___ Information shown

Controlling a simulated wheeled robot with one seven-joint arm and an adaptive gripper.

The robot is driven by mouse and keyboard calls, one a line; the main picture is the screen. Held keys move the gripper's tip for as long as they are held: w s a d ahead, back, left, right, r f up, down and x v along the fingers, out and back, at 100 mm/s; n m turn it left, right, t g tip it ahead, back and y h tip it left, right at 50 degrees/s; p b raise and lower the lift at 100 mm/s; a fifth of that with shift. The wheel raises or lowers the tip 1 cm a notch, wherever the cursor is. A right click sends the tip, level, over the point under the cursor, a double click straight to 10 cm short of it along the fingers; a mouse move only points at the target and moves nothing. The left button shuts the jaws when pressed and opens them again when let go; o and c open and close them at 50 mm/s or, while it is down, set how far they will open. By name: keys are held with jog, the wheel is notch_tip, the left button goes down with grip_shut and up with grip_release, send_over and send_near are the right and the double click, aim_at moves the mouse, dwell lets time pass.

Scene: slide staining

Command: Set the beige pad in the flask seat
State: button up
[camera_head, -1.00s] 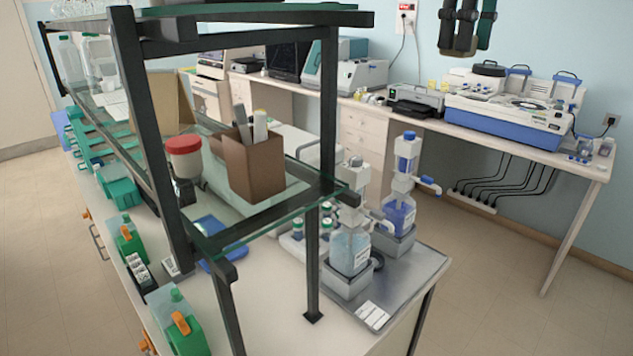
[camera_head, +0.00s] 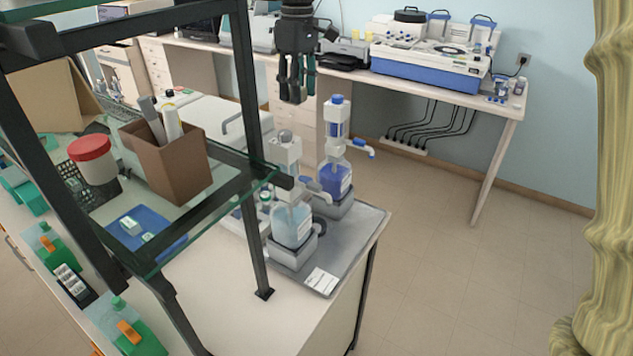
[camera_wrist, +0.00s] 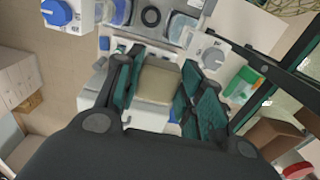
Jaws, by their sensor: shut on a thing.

______

» **What is asked**
Reproduce every line above as written, skipping pictures.

» **Exercise output**
Controlling a simulated wheeled robot with one seven-joint arm and an adaptive gripper.

The robot is driven by mouse and keyboard calls, one a line; the main picture is the screen. Held keys move the gripper's tip for as long as they are held: w s a d ahead, back, left, right, r f up, down and x v along the fingers, out and back, at 100 mm/s; n m turn it left, right, t g tip it ahead, back and y h tip it left, right at 50 degrees/s; p b raise and lower the lift at 100 mm/s; a fifth of that with shift. The wheel raises or lowers the tip 1 cm a notch, wherever the cursor is. A right click sends the tip, level, over the point under the cursor, a double click straight to 10 cm short of it along the fingers; a mouse move only points at the target and moves nothing. The left button shuts the jaws when pressed and opens them again when let go; o and c open and close them at 50 mm/s or, while it is down, set how far they will open. By name: keys are held with jog, the wheel is notch_tip, the left button goes down with grip_shut and up with grip_release, send_over and send_near are the right and the double click, aim_at moves the mouse, dwell lets time pass.

Scene: slide staining

Command: Set the beige pad in the flask seat
State: button up
[camera_head, -1.00s] 
[camera_head, +0.00s] 
[camera_wrist, +0.00s] 
Jaws, by their sensor: shut on a thing.

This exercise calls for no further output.